>> BEGIN

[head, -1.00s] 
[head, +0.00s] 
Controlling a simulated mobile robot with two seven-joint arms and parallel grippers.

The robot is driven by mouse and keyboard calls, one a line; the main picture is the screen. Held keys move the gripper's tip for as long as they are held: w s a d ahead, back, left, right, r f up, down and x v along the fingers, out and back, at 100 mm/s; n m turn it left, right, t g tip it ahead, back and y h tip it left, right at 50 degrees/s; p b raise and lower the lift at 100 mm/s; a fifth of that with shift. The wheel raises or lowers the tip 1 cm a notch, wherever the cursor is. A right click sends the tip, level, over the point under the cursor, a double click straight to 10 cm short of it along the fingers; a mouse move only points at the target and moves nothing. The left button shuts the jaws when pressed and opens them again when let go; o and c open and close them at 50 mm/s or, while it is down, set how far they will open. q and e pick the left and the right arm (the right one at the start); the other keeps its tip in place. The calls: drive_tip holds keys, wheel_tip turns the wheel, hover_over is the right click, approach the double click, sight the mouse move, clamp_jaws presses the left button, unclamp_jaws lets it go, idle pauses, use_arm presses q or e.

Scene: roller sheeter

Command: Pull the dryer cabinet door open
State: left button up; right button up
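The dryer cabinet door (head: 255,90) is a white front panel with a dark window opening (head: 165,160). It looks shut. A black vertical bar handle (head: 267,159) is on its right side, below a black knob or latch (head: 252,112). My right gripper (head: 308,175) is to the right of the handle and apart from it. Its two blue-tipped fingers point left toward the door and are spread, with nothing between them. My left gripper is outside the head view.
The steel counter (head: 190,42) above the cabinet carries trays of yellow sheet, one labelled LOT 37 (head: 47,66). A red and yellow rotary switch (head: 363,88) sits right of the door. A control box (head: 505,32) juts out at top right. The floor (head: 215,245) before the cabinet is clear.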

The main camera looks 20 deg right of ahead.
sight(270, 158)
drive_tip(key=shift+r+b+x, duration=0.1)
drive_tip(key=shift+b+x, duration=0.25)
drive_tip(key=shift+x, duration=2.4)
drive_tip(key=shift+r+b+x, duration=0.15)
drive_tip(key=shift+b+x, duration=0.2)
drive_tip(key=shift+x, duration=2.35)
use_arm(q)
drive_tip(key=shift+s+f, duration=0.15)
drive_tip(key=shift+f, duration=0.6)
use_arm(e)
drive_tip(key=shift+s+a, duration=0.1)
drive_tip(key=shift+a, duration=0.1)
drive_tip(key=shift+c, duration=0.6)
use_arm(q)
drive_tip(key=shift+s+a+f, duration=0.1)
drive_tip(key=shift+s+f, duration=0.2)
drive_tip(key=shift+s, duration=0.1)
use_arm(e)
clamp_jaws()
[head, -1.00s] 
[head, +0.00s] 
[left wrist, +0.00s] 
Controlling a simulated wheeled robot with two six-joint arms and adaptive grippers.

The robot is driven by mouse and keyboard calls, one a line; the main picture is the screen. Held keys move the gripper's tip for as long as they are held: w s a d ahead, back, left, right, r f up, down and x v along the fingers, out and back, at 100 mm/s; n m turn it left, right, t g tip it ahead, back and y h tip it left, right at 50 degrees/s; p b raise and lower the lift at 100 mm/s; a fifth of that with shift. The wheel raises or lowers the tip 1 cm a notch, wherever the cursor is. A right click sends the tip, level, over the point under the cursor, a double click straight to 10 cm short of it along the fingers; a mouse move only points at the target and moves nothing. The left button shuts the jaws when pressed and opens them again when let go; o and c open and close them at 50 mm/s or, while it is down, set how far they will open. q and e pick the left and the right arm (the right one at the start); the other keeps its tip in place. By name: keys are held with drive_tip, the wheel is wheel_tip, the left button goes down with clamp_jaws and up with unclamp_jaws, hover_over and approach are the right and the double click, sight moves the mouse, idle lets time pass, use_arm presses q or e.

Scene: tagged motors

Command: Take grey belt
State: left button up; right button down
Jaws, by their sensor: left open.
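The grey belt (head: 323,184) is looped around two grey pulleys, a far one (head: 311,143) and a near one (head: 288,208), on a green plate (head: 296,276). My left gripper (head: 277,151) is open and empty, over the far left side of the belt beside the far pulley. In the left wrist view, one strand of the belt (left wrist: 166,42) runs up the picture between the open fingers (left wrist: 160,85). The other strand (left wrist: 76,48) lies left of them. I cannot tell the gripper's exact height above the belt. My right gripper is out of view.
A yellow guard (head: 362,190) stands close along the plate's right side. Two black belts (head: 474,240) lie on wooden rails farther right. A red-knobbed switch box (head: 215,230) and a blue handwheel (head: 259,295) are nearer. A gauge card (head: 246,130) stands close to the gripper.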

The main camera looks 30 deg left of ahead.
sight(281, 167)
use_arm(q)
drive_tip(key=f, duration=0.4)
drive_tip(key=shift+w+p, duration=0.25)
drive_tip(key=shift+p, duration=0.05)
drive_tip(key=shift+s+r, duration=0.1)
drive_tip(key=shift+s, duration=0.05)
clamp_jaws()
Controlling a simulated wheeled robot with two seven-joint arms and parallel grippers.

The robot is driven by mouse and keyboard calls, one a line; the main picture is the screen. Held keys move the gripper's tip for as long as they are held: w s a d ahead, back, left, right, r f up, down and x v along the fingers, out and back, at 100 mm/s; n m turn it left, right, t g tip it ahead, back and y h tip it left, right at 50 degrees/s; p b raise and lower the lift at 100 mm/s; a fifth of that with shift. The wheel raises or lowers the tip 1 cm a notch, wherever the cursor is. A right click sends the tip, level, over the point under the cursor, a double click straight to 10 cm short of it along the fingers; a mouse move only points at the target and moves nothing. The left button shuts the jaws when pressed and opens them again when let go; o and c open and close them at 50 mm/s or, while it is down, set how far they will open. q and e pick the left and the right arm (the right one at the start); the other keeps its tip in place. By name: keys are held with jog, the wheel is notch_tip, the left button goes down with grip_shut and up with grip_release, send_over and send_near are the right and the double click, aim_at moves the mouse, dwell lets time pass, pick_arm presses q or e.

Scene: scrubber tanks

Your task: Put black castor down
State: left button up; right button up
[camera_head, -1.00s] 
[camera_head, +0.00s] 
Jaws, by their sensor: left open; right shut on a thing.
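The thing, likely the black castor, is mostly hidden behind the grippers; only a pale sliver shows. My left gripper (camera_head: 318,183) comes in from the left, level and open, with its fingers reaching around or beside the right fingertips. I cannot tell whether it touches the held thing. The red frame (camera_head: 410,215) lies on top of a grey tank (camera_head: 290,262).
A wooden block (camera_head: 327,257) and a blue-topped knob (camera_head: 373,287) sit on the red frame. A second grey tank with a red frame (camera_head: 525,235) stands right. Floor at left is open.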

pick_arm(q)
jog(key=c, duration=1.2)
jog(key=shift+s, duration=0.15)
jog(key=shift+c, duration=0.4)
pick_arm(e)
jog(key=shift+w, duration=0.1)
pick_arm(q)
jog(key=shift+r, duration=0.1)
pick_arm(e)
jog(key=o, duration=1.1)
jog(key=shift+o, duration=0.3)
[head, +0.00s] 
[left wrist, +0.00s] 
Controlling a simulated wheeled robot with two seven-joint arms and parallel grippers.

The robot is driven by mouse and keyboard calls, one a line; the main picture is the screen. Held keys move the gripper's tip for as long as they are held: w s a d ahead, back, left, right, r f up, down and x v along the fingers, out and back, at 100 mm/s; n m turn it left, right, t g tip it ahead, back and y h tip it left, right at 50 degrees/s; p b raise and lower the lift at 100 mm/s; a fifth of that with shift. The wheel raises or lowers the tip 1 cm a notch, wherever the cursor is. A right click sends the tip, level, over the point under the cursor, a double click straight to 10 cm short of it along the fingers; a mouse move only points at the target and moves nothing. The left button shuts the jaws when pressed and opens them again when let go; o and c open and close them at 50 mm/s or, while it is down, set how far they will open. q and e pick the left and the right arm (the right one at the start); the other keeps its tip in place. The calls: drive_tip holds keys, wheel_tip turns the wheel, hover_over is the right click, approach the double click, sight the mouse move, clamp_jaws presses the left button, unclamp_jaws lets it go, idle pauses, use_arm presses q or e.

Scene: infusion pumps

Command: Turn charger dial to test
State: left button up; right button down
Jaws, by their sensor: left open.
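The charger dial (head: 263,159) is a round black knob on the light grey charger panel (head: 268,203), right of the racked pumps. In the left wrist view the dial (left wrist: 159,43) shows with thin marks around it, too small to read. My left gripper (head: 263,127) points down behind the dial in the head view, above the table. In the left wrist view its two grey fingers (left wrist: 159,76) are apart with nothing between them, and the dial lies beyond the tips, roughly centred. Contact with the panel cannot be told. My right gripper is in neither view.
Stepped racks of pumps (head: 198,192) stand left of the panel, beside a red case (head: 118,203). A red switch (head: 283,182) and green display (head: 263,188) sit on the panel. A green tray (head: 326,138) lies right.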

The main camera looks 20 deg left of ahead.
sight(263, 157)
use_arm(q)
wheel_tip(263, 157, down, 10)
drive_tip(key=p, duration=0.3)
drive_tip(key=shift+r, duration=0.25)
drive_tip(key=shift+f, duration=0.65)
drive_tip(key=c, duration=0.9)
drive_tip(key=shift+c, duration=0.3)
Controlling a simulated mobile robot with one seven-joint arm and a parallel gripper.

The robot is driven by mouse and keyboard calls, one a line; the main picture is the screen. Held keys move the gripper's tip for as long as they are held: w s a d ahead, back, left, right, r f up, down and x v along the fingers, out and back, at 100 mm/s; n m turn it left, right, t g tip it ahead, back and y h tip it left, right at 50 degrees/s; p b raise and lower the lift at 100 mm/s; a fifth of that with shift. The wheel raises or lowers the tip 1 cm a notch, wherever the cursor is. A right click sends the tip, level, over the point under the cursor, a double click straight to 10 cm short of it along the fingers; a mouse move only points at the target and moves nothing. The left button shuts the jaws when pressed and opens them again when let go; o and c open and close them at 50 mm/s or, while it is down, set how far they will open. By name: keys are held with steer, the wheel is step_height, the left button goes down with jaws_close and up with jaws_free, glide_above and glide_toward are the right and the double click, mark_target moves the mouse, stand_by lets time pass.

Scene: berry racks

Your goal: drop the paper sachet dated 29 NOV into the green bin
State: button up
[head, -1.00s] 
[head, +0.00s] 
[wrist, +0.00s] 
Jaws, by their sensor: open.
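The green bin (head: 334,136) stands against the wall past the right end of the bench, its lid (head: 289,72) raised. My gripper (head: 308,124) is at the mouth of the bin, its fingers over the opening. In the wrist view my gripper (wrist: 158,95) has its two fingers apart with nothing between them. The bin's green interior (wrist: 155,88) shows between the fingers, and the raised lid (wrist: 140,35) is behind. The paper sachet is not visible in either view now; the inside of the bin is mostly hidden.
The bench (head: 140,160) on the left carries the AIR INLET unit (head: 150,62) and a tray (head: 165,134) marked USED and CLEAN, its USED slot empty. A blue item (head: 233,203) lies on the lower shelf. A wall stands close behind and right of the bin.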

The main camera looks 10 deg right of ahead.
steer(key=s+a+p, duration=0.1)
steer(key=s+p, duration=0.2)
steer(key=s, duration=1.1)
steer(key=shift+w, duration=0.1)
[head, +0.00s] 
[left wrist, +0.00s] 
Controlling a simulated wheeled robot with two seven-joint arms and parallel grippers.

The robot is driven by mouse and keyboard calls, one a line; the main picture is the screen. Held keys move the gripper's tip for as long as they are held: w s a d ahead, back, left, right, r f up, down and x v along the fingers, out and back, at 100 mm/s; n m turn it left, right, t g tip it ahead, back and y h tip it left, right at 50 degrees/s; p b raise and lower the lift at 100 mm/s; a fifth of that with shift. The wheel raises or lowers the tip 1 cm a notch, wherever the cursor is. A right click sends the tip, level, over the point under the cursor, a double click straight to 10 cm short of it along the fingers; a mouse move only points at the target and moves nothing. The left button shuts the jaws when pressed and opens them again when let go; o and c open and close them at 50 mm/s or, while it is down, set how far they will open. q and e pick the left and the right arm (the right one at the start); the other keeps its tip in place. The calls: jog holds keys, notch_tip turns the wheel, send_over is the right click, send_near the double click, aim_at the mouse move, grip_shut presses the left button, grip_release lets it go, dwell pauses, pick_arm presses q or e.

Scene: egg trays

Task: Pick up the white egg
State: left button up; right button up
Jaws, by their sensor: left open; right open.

>> END

Extract the lines from the line with "Controlling a simulated mobile robot with one" through the line with "[wrist, +0.00s]". Keep both of those lines, copy everything exactly, and add nothing.

ANSWER ▸
Controlling a simulated mobile robot with one seven-joint arm and a parallel gripper.

The robot is driven by mouse and keyboard calls, one a line; the main picture is the screen. Held keys move the gripper's tip for as long as they are held: w s a d ahead, back, left, right, r f up, down and x v along the fingers, out and back, at 100 mm/s; n m turn it left, right, t g tip it ahead, back and y h tip it left, right at 50 degrees/s; p b raise and lower the lift at 100 mm/s; a fifth of that with shift. The wheel raises or lowers the tip 1 cm a notch, wherever the cursor is. A right click sends the tip, level, over the point under the cursor, a double click straight to 10 cm short of it along the fingers; a mouse move only points at the target and moves nothing. The left button shuts the jaws when pressed and opens them again when let go; o and c open and close them at 50 mm/s or, while it is down, set how far they will open. By name: keys are held with steer, the wheel is step_height, the left button goes down with jaws_close and up with jaws_free, glide_above and glide_toward are the right and the double click, mark_target moves the mouse, stand_by lets time pass.

Scene: berry racks

Your goal: drop the paper sachet dated 29 NOV into the green bin
State: button up
[head, -1.00s] 
[head, +0.00s] 
[wrist, +0.00s] 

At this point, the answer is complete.